Scan the data beneath this task and copy each line that includes "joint".
————
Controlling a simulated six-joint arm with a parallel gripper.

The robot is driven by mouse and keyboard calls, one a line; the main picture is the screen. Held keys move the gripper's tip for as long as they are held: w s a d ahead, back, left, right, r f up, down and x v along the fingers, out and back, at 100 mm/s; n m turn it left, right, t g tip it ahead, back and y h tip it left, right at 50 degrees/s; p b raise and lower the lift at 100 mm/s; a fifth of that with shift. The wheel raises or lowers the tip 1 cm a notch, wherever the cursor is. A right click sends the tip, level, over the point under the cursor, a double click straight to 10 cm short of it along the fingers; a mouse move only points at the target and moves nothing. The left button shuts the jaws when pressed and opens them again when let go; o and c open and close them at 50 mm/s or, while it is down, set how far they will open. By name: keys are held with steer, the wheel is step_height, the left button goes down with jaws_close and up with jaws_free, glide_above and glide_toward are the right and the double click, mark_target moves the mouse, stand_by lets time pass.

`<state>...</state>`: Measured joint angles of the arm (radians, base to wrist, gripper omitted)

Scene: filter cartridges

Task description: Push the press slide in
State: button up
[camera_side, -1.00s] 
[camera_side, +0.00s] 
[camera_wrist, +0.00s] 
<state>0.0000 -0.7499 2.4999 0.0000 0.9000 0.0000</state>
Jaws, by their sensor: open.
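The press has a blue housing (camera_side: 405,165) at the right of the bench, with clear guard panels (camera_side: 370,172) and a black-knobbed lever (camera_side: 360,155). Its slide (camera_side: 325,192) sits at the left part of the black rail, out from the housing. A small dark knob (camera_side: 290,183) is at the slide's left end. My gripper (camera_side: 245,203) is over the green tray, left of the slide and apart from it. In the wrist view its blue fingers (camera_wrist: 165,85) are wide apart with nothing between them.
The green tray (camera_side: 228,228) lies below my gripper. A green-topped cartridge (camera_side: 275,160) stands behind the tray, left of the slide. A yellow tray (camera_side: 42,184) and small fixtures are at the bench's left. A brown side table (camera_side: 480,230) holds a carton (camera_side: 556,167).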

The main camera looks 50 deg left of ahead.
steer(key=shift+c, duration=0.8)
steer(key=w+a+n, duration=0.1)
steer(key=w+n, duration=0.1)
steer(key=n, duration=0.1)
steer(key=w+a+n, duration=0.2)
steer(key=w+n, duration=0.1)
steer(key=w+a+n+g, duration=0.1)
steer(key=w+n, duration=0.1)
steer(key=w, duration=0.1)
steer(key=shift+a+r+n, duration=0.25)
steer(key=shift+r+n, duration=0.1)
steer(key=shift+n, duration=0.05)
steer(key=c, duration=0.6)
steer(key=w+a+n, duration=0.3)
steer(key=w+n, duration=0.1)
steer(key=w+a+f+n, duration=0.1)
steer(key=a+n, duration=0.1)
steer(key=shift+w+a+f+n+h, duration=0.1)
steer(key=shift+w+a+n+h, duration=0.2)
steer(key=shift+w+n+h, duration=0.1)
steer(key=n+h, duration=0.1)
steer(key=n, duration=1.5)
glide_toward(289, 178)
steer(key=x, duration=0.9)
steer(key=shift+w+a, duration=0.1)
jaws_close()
————
*TASK RESULT*
Controlling a simulated six-joint arm with a parallel gripper.
`<state>...</state>`: Measured joint angles of the arm (radians, base to wrist, gripper omitted)

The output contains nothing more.